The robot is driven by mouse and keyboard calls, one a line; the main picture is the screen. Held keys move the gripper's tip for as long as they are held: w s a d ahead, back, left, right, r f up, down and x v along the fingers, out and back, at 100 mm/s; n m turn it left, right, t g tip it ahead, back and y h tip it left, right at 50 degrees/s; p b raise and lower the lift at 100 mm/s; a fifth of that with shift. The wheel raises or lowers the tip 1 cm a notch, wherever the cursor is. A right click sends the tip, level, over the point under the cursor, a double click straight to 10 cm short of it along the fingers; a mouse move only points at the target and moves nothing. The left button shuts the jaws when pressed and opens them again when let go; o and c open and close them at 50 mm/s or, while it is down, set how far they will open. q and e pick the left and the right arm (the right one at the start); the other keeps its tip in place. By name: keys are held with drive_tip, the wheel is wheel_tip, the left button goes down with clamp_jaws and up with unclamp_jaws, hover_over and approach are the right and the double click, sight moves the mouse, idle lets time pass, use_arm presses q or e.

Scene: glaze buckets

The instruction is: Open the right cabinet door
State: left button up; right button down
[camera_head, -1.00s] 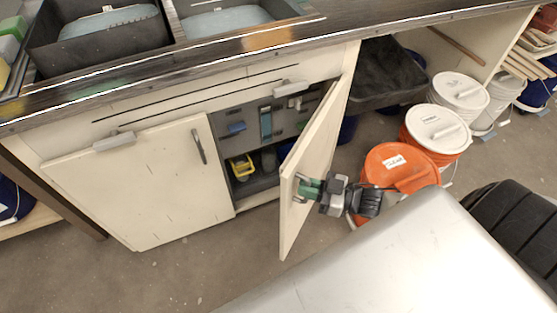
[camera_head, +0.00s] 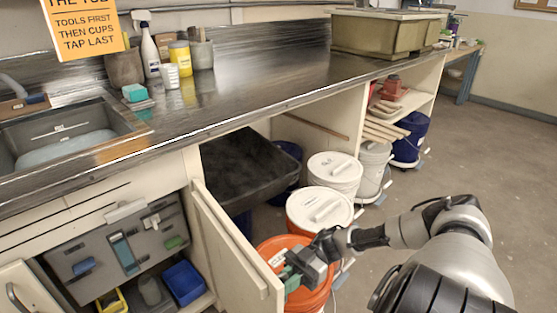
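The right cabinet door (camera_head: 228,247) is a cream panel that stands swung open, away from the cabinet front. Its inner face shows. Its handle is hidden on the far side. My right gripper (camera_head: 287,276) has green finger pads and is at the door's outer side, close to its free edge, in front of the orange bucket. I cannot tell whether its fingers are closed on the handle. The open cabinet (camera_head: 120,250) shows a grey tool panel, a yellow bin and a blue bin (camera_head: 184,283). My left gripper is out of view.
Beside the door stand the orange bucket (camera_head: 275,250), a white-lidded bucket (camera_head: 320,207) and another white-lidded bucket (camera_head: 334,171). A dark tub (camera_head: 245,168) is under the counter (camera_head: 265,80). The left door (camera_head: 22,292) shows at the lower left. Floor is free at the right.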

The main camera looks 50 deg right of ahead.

Brief:
Give the data again exactly as written, with all pictures left out.

Result below:
The robot is driven by mouse and keyboard calls, one a line; the main picture is the screen. Held keys move the gripper's tip for as long as they are held: w s a d ahead, back, left, right, r f up, down and x v along the fingers, out and back, at 100 mm/s; n m turn it left, right, t g tip it ahead, back and y h tip it left, right at 50 degrees/s; p b raise and lower the lift at 100 mm/s; a fifth of that with shift. The wheel raises or lowers the tip 1 cm a notch, wherever the cursor is. A right click sends the tip, level, over the point under the cursor, a double click straight to 10 cm short of it along the fingers; a mouse move only points at the target and moves nothing. The left button shuts the jaws when pressed and opens them again when let go; o and c open and close them at 50 mm/s or, while it is down, set how far they will open. q and e pick the left and the right arm (the right one at the start); the other keeps its tip in place. By name: keys are held with drive_tip, the wheel is wheel_tip, the left button goes down with clamp_jaws and up with unclamp_jaws, hover_over and approach are the right and the double click, sight moves the mouse, idle lets time pass, use_arm presses q or e.

Scene: glaze buckets

The instruction is: Open the right cabinet door
State: left button up; right button down
[camera_head, -1.00s] 
[camera_head, +0.00s] 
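The right cabinet door (camera_head: 228,247) is a cream panel that stands swung open, away from the cabinet front. Its inner face shows. Its handle is hidden on the far side. My right gripper (camera_head: 287,276) has green finger pads and is at the door's outer side, close to its free edge, in front of the orange bucket. I cannot tell whether its fingers are closed on the handle. The open cabinet (camera_head: 120,250) shows a grey tool panel, a yellow bin and a blue bin (camera_head: 184,283). My left gripper is out of view.
Beside the door stand the orange bucket (camera_head: 275,250), a white-lidded bucket (camera_head: 320,207) and another white-lidded bucket (camera_head: 334,171). A dark tub (camera_head: 245,168) is under the counter (camera_head: 265,80). The left door (camera_head: 22,292) shows at the lower left. Floor is free at the right.

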The main camera looks 50 deg right of ahead.

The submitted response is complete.